- [Stated problem]: Transcribe the material word for word, but without the images.

- [Supplied information]:
------------------------------

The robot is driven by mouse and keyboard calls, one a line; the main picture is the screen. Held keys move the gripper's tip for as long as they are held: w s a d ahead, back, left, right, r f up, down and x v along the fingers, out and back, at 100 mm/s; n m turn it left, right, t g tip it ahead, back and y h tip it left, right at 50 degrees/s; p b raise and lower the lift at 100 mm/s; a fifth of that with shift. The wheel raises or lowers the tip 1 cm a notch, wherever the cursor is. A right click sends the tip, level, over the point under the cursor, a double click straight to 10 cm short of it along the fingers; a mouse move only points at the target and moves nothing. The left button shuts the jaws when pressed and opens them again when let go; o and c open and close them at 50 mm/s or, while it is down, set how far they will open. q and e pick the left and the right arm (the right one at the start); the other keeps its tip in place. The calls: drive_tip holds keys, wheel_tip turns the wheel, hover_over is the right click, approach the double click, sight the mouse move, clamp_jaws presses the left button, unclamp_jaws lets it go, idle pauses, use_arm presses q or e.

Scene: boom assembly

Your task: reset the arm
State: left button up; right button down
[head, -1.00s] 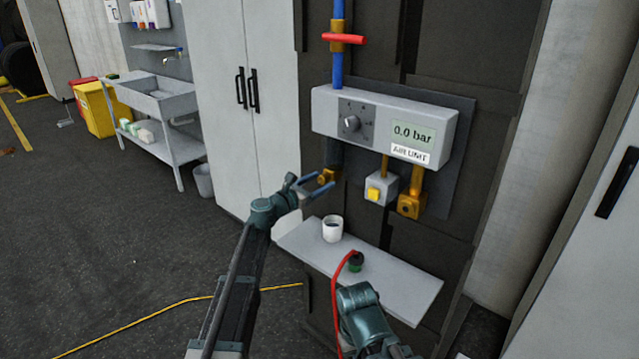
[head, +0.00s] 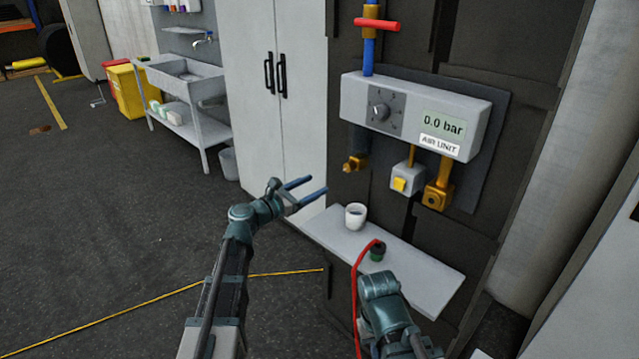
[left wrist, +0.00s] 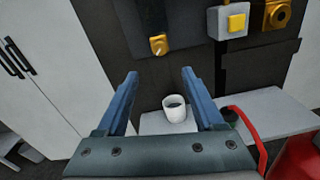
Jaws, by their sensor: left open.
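My left gripper (head: 319,186) is open and empty, left of the wall unit and out in front of the shelf. In the left wrist view its two blue fingers (left wrist: 160,73) stand wide apart with nothing between them. My right arm's teal wrist (head: 380,288) is low in the head view, in front of the shelf; its fingers are hidden. A red hose (head: 357,285) runs up beside it to a dark green-and-black fitting (head: 377,251) at the shelf.
The air unit (head: 465,112) reads 0.0 bar. Below it are a brass outlet (head: 355,163), a yellow button (head: 400,184) and a brass fitting (head: 437,196). A white cup (head: 355,216) stands on the shelf (head: 425,283). A cabinet (head: 300,110) is behind left. Open floor lies left.

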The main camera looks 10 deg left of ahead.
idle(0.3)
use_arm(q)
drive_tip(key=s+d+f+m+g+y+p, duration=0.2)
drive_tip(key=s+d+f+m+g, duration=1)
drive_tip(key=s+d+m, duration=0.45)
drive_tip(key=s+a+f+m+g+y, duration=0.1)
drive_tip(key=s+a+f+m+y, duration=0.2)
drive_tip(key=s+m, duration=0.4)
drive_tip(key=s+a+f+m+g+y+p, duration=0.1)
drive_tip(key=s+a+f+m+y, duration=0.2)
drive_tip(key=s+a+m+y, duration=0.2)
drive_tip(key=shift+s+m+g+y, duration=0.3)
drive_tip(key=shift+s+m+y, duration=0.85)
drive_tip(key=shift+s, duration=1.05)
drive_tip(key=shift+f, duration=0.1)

------------------------------

- [Response]:
The robot is driven by mouse and keyboard calls, one a line; the main picture is the screen. Held keys move the gripper's tip for as long as they are held: w s a d ahead, back, left, right, r f up, down and x v along the fingers, out and back, at 100 mm/s; n m turn it left, right, t g tip it ahead, back and y h tip it left, right at 50 degrees/s; p b raise and lower the lift at 100 mm/s; a fifth of that with shift. The wheel raises or lowers the tip 1 cm a notch, wherever the cursor is. A right click sends the tip, level, over the point under the cursor, a double click straight to 10 cm short of it along the fingers; a mouse move only points at the target and moves nothing. The left button shuts the jaws when pressed and opens them again when let go; o and c open and close them at 50 mm/s or, while it is down, set how far they will open. q and e pick the left and the right arm (the right one at the start); the other keeps its tip in place. The calls: drive_tip holds keys, wheel_tip turns the wheel, hover_over is the right click, approach the double click, sight the mouse move, clamp_jaws presses the left button, unclamp_jaws lets it go, idle pauses, use_arm presses q or e.

Scene: boom assembly

Your task: reset the arm
State: left button up; right button down
[head, -1.00s] 
[head, +0.00s] 
[left wrist, +0.00s] 
Jaws, by their sensor: left open.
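My left gripper (head: 319,186) is open and empty, left of the wall unit and out in front of the shelf. In the left wrist view its two blue fingers (left wrist: 160,73) stand wide apart with nothing between them. My right arm's teal wrist (head: 380,288) is low in the head view, in front of the shelf; its fingers are hidden. A red hose (head: 357,285) runs up beside it to a dark green-and-black fitting (head: 377,251) at the shelf.
The air unit (head: 465,112) reads 0.0 bar. Below it are a brass outlet (head: 355,163), a yellow button (head: 400,184) and a brass fitting (head: 437,196). A white cup (head: 355,216) stands on the shelf (head: 425,283). A cabinet (head: 300,110) is behind left. Open floor lies left.

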The main camera looks 10 deg left of ahead.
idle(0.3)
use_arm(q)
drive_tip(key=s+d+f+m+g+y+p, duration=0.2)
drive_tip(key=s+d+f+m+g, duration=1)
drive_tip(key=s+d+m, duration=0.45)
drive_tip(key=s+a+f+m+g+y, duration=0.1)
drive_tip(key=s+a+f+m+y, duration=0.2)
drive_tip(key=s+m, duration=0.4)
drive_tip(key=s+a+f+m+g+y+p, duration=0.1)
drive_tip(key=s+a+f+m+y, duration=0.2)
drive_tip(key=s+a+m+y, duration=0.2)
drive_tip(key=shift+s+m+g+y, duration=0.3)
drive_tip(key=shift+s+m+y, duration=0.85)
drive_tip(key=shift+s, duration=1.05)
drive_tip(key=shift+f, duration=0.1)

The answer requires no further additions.